● SOURCE EXCERPT:

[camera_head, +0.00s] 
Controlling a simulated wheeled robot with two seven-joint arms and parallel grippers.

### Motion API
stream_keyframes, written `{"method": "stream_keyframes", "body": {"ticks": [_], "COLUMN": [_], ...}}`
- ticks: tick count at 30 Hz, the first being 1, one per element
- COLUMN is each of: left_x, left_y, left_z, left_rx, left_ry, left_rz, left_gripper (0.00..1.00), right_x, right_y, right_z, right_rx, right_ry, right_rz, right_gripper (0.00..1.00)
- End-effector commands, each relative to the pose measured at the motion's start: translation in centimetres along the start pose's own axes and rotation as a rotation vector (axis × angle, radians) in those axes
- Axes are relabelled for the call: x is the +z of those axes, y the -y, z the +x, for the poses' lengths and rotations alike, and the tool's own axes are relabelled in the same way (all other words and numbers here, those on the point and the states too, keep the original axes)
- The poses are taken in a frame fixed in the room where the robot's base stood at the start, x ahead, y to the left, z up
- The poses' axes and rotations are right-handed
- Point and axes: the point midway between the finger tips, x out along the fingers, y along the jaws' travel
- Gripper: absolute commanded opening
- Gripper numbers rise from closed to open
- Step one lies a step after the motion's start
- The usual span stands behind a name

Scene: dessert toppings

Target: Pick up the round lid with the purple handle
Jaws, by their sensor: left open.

● EXERCISE INSTRUCTIONS:
Only the lines from the one that contains "- Axes are relabelled" to the end of the data should be output, exactly as they appear.

● ANSWER FOR THE TASK:
- Axes are relabelled for the call: x is the +z of those axes, y the -y, z the +x, for the poses' lengths and rotations alike, and the tool's own axes are relabelled in the same way (all other words and numbers here, those on the point and the states too, keep the original axes)
- The poses are taken in a frame fixed in the room where the robot's base stood at the start, x ahead, y to the left, z up
- The poses' axes and rotations are right-handed
- Point and axes: the point midway between the finger tips, x out along the fingers, y along the jaws' travel
- Gripper: absolute commanded opening
- Gripper numbers rise from closed to open
- Step one lies a step after the motion's start
- The usual span stands behind a name

Scene: dessert toppings

Target: Pick up the round lid with the purple handle
Jaws, by their sensor: left open.

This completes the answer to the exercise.